FORMATION AND EVOLUTION OF PLUTO’S SMALL SATELLITES

Abstract

Pluto's system of five known satellites is in a puzzling orbital configuration. Each of the four small satellites are on low-eccentricity and low-inclination orbits situated near a mean motion resonance with the largest satellite Charon. The Pluto–Charon binary likely formed as a result of a giant impact, and so the simplest explanation for the small satellites is that they accreted from the debris of that collision. The Pluto–Charon binary has evolved outward since its formation due to tidal forces, which drove them into their current doubly synchronous state. Meanwhile, leftover debris from the formation of Charon was not initially distant enough from Pluto–Charon to explain the orbits of the current small satellites. The outstanding problems of the system are the movement of debris outward and the small satellites' location near mean motion resonances with Charon.

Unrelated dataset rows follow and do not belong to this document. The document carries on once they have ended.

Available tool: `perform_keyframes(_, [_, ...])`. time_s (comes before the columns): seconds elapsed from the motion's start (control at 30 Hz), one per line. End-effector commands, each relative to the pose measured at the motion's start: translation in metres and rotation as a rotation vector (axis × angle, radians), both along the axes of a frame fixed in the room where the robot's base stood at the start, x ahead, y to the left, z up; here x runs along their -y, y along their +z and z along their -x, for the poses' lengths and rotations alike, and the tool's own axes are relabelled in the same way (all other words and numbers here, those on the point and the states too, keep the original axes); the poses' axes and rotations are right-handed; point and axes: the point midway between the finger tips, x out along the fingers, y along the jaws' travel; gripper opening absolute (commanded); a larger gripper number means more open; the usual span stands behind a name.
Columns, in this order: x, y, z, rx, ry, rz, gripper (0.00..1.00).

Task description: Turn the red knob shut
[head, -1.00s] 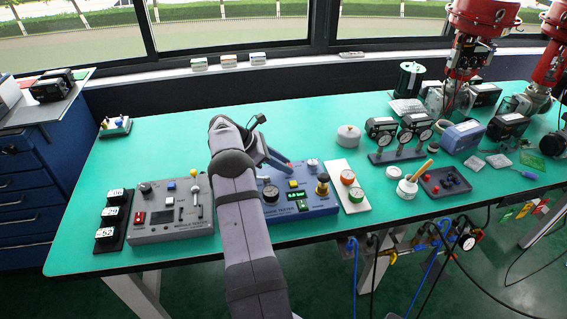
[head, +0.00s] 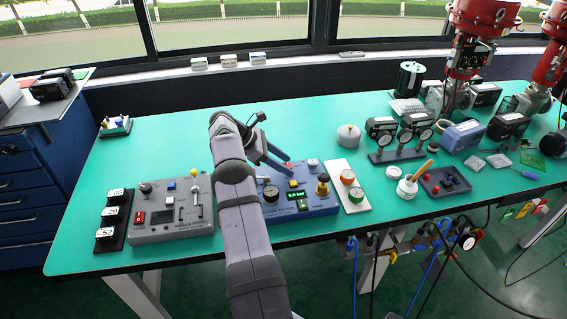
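An orange-red round knob (head: 347,176) sits on a white plate (head: 337,167) just right of the blue tester box. A green knob (head: 356,194) is in front of it on the same plate. The knob's turn position is too small to read.
The blue box carries a yellow-topped black knob (head: 322,185) and a green display. A grey module box (head: 170,208) stands left of my arm. A white pot with a stick (head: 408,186) and gauges (head: 404,142) stand to the right.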

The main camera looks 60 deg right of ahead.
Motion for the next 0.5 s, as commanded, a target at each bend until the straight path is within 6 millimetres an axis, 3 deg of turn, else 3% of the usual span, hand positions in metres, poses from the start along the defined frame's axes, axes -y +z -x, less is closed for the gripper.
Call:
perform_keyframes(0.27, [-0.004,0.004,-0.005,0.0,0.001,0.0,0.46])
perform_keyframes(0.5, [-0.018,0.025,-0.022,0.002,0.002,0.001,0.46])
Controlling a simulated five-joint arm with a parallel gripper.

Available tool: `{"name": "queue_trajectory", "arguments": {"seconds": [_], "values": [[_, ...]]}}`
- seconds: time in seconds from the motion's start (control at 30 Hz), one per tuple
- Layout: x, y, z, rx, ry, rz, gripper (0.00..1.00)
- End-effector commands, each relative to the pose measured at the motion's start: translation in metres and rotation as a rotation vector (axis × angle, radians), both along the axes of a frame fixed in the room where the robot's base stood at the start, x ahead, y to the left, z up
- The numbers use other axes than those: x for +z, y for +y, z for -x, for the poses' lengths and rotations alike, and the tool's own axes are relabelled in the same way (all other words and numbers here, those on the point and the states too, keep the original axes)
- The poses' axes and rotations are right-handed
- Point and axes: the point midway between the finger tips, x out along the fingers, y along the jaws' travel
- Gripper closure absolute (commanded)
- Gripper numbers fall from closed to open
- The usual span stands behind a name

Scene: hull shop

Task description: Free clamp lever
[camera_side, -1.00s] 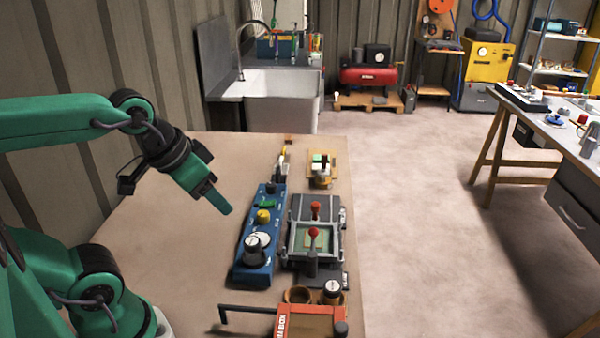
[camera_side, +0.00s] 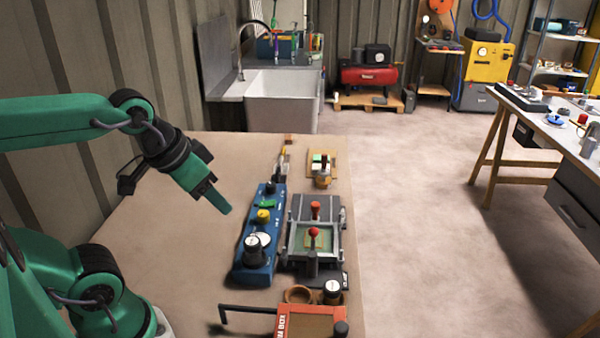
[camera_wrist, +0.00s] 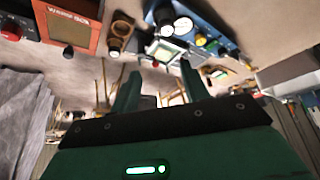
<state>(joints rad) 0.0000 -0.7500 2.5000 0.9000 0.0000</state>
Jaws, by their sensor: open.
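A grey clamp fixture (camera_side: 296,253) lies on the bench, framing a greenish plate (camera_side: 324,241). Two upright levers stand on it: one with a round red knob (camera_side: 313,232) at the near side, one with an orange-red grip (camera_side: 315,208) at the far side. I cannot tell which is the clamp lever. My gripper (camera_side: 223,206) is open and empty, above the bench left of the blue panel and apart from the fixture. In the wrist view the open fingers (camera_wrist: 159,82) point toward the fixture's greenish plate (camera_wrist: 166,52); a red knob (camera_wrist: 155,65) shows between them.
A blue control panel (camera_side: 248,262) with knobs lies between my gripper and the fixture. A red-orange box (camera_side: 290,322) with a black handle and brown round holders (camera_side: 298,294) are at the near end. A small wooden board (camera_side: 312,174) lies beyond. The bench's left part is clear.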

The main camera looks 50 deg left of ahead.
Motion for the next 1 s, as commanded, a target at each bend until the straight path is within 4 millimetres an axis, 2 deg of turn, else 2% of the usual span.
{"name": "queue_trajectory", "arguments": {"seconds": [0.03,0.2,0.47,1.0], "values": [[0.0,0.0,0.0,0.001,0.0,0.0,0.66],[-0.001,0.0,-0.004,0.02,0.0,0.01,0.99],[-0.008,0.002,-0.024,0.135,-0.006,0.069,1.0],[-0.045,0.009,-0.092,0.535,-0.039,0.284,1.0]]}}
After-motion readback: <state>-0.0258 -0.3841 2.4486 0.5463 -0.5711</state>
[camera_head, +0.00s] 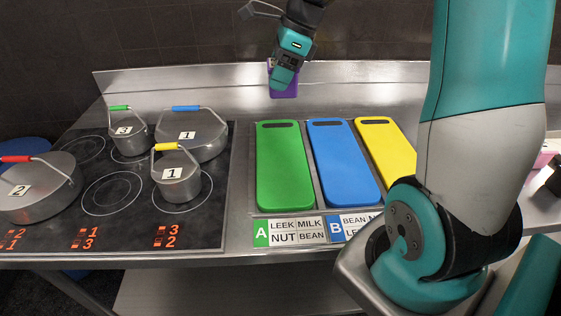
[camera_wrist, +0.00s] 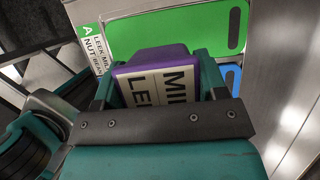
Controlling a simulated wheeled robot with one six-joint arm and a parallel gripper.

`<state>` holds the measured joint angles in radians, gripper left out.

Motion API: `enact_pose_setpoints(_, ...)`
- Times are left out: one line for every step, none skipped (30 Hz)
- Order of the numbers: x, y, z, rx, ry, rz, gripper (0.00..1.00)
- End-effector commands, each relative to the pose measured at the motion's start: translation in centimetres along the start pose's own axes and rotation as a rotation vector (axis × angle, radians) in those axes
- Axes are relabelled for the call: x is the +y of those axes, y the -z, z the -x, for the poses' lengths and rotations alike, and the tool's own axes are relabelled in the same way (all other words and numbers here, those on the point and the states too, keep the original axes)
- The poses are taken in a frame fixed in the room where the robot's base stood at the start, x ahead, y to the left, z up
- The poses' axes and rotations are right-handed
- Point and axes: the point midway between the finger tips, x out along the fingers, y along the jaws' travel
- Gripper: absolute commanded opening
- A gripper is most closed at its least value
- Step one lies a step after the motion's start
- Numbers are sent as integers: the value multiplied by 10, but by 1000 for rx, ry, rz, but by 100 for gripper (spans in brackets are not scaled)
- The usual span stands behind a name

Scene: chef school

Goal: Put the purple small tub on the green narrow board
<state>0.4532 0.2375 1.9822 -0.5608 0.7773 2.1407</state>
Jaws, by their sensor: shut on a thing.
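The purple small tub (camera_head: 284,88) is in my gripper (camera_head: 284,80), held in the air above the back of the counter, behind the green narrow board. In the wrist view the tub (camera_wrist: 160,56) sits between the two teal fingers of my gripper (camera_wrist: 160,82). Its pale label shows parts of words, "MI" and "LE". The green narrow board (camera_head: 283,165) lies flat on the counter, left of the blue board. Its surface is bare. It also shows in the wrist view (camera_wrist: 190,30), beyond the tub.
A blue board (camera_head: 345,165) and a yellow board (camera_head: 388,140) lie right of the green one. A cooktop (camera_head: 110,235) with several lidded pots stands at the left. Label cards (camera_head: 290,231) lie in front of the boards. A raised metal back edge (camera_head: 200,84) runs behind.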

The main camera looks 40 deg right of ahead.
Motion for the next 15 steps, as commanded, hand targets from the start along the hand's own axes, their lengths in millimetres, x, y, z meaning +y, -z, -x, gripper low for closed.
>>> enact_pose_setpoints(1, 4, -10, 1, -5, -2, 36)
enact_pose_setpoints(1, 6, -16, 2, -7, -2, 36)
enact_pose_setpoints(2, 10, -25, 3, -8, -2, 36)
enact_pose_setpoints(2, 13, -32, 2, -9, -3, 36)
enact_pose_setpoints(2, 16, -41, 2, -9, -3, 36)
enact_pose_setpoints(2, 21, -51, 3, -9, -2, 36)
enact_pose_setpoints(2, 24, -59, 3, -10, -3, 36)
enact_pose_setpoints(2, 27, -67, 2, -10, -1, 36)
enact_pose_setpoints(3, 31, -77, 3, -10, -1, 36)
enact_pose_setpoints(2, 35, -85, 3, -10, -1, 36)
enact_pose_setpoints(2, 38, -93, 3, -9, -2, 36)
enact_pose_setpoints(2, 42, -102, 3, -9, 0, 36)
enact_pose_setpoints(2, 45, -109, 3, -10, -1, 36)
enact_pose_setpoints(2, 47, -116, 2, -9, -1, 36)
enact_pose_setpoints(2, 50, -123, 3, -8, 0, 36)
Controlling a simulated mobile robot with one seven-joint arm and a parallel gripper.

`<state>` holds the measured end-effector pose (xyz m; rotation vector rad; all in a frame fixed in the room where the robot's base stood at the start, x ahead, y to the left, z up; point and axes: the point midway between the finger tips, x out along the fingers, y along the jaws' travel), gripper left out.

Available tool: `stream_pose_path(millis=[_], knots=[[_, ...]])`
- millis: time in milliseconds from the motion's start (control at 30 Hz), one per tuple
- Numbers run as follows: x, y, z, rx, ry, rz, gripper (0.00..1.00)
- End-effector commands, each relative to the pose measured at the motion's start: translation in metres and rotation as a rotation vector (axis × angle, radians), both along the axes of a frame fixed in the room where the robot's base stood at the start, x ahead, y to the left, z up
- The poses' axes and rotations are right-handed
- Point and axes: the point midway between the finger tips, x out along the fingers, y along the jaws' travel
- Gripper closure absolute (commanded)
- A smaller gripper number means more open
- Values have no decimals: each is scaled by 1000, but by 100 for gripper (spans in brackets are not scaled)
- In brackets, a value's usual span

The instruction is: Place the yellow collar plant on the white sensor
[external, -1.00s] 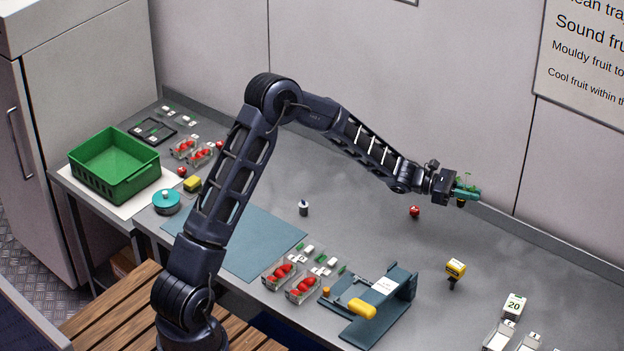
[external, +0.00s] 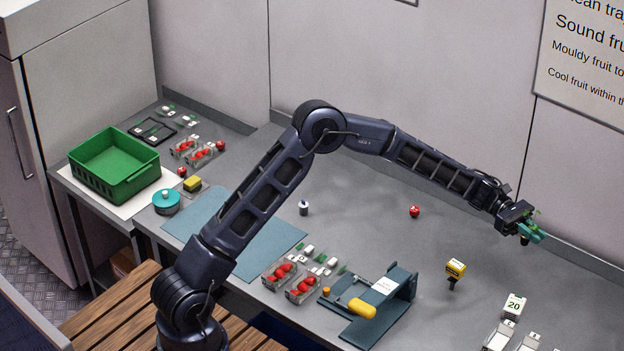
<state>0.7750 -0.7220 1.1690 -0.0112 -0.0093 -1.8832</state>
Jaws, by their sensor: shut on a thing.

This work explores the dynamical behavior of the collisionally interacting debris orbiting the Pluto–Charon system. While this work specifically tests initial disk and ring configurations designed to mimic the aftermath of the disruption of satellites by heliocentric impactors, we generally find that collisional interactions can help move material outward and keep otherwise unstable material dynamically bound to the Pluto–Charon system. These processes can produce rings of debris whose orbits evolve rapidly due to collisional processes, with increasing pericenters and decreasing semimajor axes. While these rings and disks of debris eventually build satellites that are significantly farther out than the initial locations of a disrupted satellite, they do not show a strong preference for building satellites in or near mean motion resonances with Charon under a wide array of tested conditions.